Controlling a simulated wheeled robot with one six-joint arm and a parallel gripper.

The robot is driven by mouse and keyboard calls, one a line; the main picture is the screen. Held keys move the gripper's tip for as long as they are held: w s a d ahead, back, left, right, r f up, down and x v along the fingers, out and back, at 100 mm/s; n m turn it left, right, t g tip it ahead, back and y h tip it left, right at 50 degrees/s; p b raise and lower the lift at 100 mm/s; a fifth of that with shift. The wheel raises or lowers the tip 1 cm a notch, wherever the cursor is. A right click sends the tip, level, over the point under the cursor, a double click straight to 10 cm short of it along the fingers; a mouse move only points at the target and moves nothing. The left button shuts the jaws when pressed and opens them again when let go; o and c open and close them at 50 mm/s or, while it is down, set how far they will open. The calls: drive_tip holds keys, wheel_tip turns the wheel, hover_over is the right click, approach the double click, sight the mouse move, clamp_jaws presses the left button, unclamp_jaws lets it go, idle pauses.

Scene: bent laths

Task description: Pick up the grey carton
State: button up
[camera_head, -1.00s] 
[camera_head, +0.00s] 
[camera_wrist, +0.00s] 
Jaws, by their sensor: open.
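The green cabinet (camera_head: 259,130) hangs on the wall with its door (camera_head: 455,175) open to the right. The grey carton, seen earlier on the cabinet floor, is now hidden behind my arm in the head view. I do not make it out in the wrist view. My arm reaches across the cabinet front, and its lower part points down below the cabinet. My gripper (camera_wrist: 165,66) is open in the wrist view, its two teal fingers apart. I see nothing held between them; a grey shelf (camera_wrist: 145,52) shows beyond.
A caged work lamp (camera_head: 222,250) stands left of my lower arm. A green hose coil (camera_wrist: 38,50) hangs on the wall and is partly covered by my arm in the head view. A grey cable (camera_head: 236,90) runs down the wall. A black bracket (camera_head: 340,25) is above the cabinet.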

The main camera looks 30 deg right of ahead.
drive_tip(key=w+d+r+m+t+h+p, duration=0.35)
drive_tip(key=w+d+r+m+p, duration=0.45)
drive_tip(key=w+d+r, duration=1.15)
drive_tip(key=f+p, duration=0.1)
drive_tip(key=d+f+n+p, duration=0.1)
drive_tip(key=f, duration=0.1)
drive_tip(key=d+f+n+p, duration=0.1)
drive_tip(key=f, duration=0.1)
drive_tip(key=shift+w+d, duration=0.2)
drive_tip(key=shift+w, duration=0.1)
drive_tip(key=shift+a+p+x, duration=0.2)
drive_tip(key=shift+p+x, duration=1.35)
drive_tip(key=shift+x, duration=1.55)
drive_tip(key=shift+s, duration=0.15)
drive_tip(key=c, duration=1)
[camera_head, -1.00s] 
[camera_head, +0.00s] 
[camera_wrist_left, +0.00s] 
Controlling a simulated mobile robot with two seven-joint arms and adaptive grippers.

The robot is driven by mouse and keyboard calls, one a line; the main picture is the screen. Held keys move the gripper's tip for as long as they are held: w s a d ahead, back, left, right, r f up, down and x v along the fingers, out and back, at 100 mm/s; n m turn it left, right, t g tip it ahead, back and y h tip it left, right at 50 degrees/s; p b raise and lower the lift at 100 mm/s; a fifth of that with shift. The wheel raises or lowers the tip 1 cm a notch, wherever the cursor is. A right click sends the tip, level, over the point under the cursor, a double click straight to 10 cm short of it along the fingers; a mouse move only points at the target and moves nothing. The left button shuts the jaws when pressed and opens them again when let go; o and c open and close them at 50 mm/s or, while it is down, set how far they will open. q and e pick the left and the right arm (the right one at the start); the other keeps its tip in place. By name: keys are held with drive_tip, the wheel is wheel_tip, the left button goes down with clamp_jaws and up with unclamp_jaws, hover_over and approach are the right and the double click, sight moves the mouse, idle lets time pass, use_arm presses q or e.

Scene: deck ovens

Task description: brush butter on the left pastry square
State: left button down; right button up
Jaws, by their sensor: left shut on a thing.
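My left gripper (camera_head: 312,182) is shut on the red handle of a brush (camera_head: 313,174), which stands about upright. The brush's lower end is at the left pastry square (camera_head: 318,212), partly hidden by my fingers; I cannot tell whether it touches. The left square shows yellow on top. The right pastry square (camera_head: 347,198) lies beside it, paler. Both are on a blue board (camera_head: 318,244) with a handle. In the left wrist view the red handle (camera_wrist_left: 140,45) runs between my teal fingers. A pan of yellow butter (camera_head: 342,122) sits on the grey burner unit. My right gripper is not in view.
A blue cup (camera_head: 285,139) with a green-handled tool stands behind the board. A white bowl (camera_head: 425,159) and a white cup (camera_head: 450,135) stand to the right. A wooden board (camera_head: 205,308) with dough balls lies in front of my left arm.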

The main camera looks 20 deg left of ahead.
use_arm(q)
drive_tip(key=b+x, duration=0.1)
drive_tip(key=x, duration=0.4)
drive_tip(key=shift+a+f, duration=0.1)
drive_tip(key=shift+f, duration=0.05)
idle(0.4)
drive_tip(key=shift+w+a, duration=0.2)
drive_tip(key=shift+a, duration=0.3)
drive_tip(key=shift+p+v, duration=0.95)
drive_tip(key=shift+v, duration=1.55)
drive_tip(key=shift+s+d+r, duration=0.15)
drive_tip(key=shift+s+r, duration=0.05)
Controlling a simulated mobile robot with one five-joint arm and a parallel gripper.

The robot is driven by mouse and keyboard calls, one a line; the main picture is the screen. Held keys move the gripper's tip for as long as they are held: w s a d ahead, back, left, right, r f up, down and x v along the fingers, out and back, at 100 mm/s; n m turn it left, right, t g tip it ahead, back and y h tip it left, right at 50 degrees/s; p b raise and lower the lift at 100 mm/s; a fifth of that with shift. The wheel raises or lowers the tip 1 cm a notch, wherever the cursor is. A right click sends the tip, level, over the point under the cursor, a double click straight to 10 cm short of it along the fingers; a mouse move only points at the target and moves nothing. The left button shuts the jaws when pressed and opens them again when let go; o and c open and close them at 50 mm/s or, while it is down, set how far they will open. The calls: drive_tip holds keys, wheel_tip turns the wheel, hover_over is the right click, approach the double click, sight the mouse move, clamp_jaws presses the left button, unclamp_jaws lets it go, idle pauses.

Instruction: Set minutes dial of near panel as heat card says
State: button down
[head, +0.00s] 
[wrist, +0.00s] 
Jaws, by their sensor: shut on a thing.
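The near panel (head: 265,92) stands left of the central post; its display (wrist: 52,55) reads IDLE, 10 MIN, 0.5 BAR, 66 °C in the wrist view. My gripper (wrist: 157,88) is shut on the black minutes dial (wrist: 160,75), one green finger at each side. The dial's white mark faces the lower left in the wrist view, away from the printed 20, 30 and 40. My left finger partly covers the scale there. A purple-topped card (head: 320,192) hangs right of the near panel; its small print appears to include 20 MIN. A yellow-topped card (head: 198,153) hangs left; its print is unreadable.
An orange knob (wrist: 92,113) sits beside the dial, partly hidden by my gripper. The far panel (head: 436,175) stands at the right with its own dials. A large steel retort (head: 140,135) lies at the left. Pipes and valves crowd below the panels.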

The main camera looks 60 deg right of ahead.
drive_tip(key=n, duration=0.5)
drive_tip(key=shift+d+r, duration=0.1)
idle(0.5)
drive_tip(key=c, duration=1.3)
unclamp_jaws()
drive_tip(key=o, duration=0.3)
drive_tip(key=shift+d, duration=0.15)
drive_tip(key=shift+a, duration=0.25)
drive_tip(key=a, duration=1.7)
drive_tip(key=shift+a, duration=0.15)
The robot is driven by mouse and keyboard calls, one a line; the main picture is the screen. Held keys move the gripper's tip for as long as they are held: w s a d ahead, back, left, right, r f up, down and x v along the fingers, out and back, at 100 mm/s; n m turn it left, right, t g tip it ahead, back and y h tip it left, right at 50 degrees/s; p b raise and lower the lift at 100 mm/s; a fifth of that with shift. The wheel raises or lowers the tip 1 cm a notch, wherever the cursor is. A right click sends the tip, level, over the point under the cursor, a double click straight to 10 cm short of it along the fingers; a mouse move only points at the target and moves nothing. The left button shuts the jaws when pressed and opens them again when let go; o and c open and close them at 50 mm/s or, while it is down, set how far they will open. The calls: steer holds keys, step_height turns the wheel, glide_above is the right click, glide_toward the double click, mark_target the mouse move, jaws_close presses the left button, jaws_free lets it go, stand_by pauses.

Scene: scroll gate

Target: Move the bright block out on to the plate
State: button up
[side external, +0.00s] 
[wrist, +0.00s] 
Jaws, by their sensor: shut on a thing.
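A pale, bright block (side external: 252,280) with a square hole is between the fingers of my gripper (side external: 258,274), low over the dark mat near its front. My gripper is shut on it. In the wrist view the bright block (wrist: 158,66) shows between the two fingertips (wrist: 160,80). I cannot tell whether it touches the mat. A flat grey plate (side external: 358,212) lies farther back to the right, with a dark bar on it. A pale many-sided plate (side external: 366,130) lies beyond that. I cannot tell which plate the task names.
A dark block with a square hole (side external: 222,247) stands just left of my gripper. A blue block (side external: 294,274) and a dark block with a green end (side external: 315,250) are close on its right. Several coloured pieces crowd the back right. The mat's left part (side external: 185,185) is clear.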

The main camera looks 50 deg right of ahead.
—————
> _Aim of the exercise_:
Retype exactly, and only, the lines from the one containing "Scene: bent laths" through the one containing "[camera_wrist, +0.00s]", both included.

> _Solution to the problem_:
Scene: bent laths

Task description: Pick up the grey carton
State: button up
[camera_head, -1.00s] 
[camera_head, +0.00s] 
[camera_wrist, +0.00s] 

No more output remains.